Changer ce régime, qui date de loin, ne saurait être l’œuvre d’un homme ni d’un jour. Mais puisque nous avons maintenant un ministère, il importe que de ce ministère date une ère nouvelle. Il importe, sous peine de voir compromises les plus belles espérances, qu’après un débat public, où toutes les opinions pourront s’affirmer, un plan de gouvernement et d’administration soit enfin arrêté ; que les ministres qui se succéderont s’attachent à le respecter et à le faire exécuter et que chaque jour marque un pas dans une voie au bout de laquelle est le succès.

C’est comme contribution à l’étude de l’organisation prochaine que nous présentons les observations suivantes.


I. — LE DOMAINE DU MINISTÈRE DES COLONIES.

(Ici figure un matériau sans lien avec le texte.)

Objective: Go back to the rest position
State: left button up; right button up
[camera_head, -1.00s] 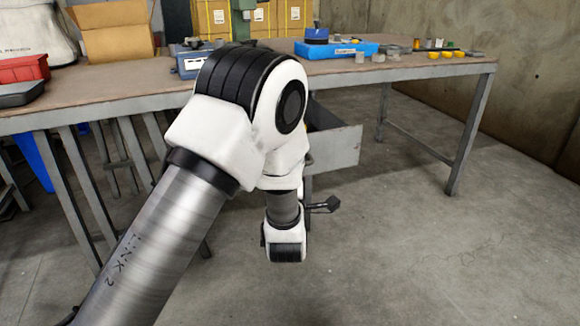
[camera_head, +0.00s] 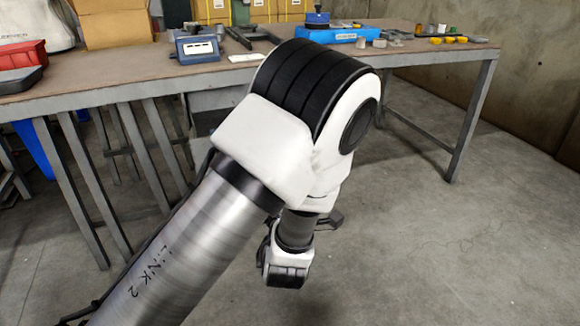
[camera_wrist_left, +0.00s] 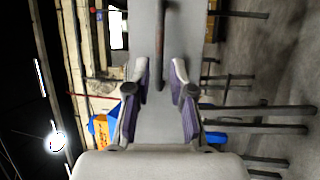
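My left arm comes in from the left in the head view, raised and bent, with its wrist hanging low over the floor in front of the workbench. The head view shows only a small dark part beside the wrist, and the arm hides the rest of the gripper. In the left wrist view my left gripper (camera_wrist_left: 160,80) has its two purple-padded fingers apart, with nothing between them. My right gripper is not in view.
A workbench (camera_head: 110,90) runs across the back. On it are a red bin (camera_head: 22,63), a cardboard box (camera_head: 115,22), a blue-grey device (camera_head: 196,46) and a blue tray (camera_head: 336,35) with small parts nearby. The concrete floor (camera_head: 440,260) at right is clear.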

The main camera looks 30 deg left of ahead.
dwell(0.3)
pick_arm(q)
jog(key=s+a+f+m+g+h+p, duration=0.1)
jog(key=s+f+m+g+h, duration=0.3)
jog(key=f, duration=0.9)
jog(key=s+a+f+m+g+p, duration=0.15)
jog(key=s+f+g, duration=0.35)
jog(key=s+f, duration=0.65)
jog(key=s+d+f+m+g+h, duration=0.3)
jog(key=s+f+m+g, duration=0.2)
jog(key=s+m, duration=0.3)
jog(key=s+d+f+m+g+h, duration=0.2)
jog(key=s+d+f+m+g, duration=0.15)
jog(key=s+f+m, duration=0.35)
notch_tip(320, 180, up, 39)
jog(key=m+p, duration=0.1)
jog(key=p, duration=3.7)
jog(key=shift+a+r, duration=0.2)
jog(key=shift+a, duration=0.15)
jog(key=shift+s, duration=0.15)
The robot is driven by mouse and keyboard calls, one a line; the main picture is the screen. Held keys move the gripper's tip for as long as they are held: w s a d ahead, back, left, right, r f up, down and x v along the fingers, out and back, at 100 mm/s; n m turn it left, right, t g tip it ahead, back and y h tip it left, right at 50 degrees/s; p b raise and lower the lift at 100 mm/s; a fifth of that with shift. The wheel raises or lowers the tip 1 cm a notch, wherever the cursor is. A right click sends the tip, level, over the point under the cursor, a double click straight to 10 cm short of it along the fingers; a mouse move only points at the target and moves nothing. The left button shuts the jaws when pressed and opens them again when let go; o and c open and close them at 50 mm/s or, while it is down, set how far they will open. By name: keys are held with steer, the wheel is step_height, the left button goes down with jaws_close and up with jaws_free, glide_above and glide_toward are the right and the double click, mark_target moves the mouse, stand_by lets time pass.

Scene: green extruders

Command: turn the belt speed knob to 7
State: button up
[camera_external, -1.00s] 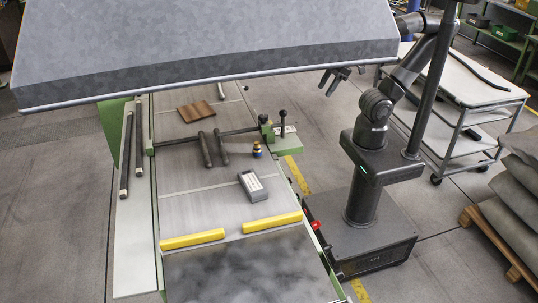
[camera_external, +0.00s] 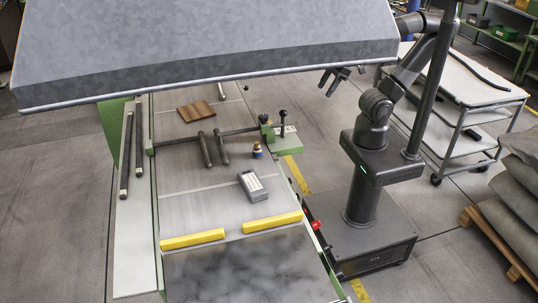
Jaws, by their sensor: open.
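My gripper (camera_external: 334,80) hangs open and empty under the edge of the grey hood (camera_external: 210,45), above the floor to the right of the machine. The hood hides part of my arm above it. No knob with a readable scale shows, so I cannot tell which part is the belt speed knob. A red part (camera_external: 317,224) sits on the machine's right side, close to my base. A lever with a black ball end (camera_external: 282,114) stands on the green bracket at the machine's right edge. My gripper is apart from both.
On the machine bed (camera_external: 190,210) lie a grey handheld device (camera_external: 251,185), a small dark bottle-like item (camera_external: 257,151), brown slats (camera_external: 196,111) and two yellow bars (camera_external: 192,239). A white trolley (camera_external: 470,82) stands behind my arm. Grey sacks (camera_external: 510,205) are stacked at right.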

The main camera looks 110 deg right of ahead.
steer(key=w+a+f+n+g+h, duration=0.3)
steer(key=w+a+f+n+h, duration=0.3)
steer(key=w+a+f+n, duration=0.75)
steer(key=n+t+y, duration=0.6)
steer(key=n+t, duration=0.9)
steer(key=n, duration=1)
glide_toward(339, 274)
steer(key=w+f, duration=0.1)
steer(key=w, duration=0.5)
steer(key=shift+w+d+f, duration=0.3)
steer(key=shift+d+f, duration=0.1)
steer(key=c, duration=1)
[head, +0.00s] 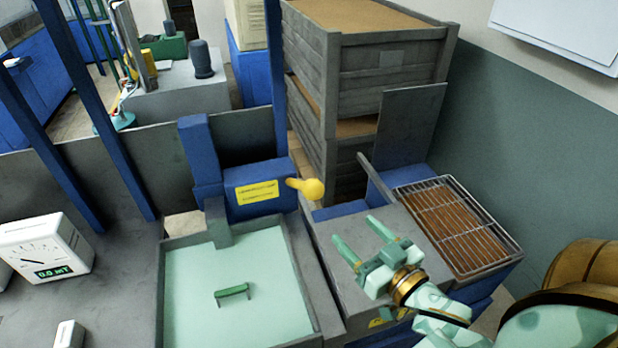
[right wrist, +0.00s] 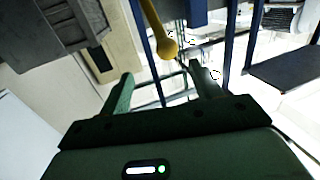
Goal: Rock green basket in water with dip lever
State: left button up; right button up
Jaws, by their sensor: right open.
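The dip lever (head: 306,187) is a yellow handle with a round knob, sticking out to the right from a blue housing (head: 258,190) with a yellow label. It also shows at the top of the right wrist view (right wrist: 158,38), beyond the fingers. The water tank (head: 170,290) is filled with pale green water. A green handle (head: 232,291), apparently of the basket, shows at the water surface; the rest of the basket is hidden. My right gripper (head: 359,254) is open and empty, to the right of the tank and below right of the lever, apart from it. My left gripper is not in view.
A wire rack (head: 460,225) over a brown surface stands right of the grey box under my right gripper. Stacked grey crates (head: 385,62) stand behind. A white meter (head: 45,248) reading 0.0 mT sits on the bench at left. Blue posts rise behind the tank.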

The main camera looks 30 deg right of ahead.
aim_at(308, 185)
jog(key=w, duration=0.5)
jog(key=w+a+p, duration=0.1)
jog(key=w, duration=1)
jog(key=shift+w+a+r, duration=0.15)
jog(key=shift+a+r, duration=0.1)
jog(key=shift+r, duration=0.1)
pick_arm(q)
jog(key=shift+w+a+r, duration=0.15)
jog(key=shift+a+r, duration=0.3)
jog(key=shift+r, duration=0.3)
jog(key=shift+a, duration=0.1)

Le premier ministre des Colonies va certainement être sollicité de délimiter son domaine. Nos possessions, comme elles sont éparses par le monde, sont éparpillées parmi les ministères. Quelques-unes dépendent du ministère des Colonies ; d’autres, moins nombreuses mais aussi importantes, dépendent du ministère de l’Intérieur, comme l’Algérie, ou du ministère des Affaires étrangères comme Madagascar et la Tunisie. Il semblerait naturel de les confier maintenant toutes au seul ministère des Colonies. Et là peut-être sera la solution de l’avenir. L’Algérie, qui, durant de longues années, a tranquillement pu s’engraisser au régime des « rattachemens », n’a plus rien désormais à attendre du ministère de l’Intérieur. La Tunisie, qui ne se plaint pas de la tutelle des Affaires étrangères, aura peut-être plus tard intérêt à être remise aux mêmes mains qui dirigeront sa voisine. Madagascar enfin, le jour où nous y serons solidement établis et songerons à l’exploiter, n’aura plus de raisons de dépendre, aura peut-être même des raisons de ne dépendre plus du quai d’Orsay. Mais, pour le moment, on ne voit pas d’avantages à transférer soit la Tunisie soit même l’Algérie à un ministère qui. de l’avis de tous, a besoin d’être réorganisé et, sans être pessimiste, on peut apercevoir des inconvéniens à déplacer Madagascar, qui en est encore évidemment à la période diplomatique.

Le domaine du ministère des Colonies, au moins à l’heure présente, ne semble donc pas devoir être élargi. Si l’on ne risquait de passer pour paradoxal, on pourrait même soutenir qu’il gagnerait à être diminué.